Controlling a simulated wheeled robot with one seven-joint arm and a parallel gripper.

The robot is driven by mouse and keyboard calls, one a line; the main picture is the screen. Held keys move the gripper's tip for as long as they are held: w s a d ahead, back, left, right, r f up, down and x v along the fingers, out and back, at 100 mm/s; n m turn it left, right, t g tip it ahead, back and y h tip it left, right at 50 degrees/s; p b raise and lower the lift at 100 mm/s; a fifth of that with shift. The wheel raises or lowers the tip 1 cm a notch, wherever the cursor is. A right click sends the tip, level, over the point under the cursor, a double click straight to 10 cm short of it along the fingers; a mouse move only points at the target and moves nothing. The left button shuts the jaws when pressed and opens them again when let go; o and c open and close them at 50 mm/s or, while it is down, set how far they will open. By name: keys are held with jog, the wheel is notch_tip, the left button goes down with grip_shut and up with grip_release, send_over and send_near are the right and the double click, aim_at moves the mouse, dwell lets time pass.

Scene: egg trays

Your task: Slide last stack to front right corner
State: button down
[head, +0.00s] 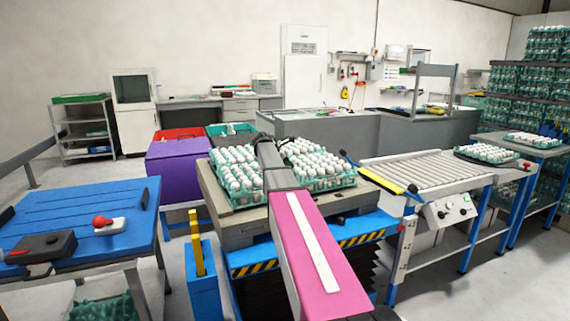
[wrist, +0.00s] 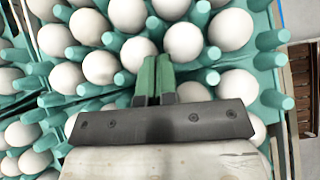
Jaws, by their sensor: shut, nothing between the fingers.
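Two teal egg trays full of white eggs sit side by side on a pallet on the lift table. The left tray (head: 228,196) and the right tray (head: 335,184) show in the head view, with my arm crossing between them. How many layers each stack has is hard to tell. In the wrist view, my gripper (wrist: 154,66) has its green fingers shut together with nothing between them, over a teal tray (wrist: 270,61) with white eggs. The fingertips are close to the eggs; whether they touch is unclear. In the head view, my arm hides the gripper.
The wooden pallet (head: 240,237) rests on the blue lift table with striped edges. A roller conveyor (head: 430,171) stands to the right, with a yellow-black bar at its near end. A purple box (head: 178,165) is behind left. A blue table (head: 75,222) stands at the left.

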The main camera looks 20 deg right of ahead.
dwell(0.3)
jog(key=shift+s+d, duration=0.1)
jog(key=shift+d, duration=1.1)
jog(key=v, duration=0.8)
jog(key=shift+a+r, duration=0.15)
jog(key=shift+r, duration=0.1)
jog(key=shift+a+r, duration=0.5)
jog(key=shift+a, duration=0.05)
◆ ◆ ◆ ◆
• **The problem**: Omitting all images, print the listing exactly.

• **Solution for this exercise**:
Controlling a simulated wheeled robot with one seven-joint arm and a parallel gripper.

The robot is driven by mouse and keyboard calls, one a line; the main picture is the screen. Held keys move the gripper's tip for as long as they are held: w s a d ahead, back, left, right, r f up, down and x v along the fingers, out and back, at 100 mm/s; n m turn it left, right, t g tip it ahead, back and y h tip it left, right at 50 degrees/s; p b raise and lower the lift at 100 mm/s; a fifth of that with shift. The wheel raises or lowers the tip 1 cm a notch, wherever the cursor is. A right click sends the tip, level, over the point under the cursor, a double click straight to 10 cm short of it along the fingers; a mouse move only points at the target and moves nothing. The left button shuts the jaws when pressed and opens them again when let go; o and c open and close them at 50 mm/s or, while it is down, set how far they will open. By name: keys are held with jog, the wheel is notch_tip, the left button goes down with grip_shut and up with grip_release, send_over and send_near are the right and the double click, aim_at moves the mouse, dwell lets time pass.

Scene: egg trays

Your task: Slide last stack to front right corner
State: button down
[head, +0.00s] 
[wrist, +0.00s] 
Jaws, by their sensor: shut, nothing between the fingers.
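Two teal egg trays full of white eggs sit side by side on a pallet on the lift table. The left tray (head: 228,196) and the right tray (head: 335,184) show in the head view, with my arm crossing between them. How many layers each stack has is hard to tell. In the wrist view, my gripper (wrist: 154,66) has its green fingers shut together with nothing between them, over a teal tray (wrist: 270,61) with white eggs. The fingertips are close to the eggs; whether they touch is unclear. In the head view, my arm hides the gripper.
The wooden pallet (head: 240,237) rests on the blue lift table with striped edges. A roller conveyor (head: 430,171) stands to the right, with a yellow-black bar at its near end. A purple box (head: 178,165) is behind left. A blue table (head: 75,222) stands at the left.

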The main camera looks 20 deg right of ahead.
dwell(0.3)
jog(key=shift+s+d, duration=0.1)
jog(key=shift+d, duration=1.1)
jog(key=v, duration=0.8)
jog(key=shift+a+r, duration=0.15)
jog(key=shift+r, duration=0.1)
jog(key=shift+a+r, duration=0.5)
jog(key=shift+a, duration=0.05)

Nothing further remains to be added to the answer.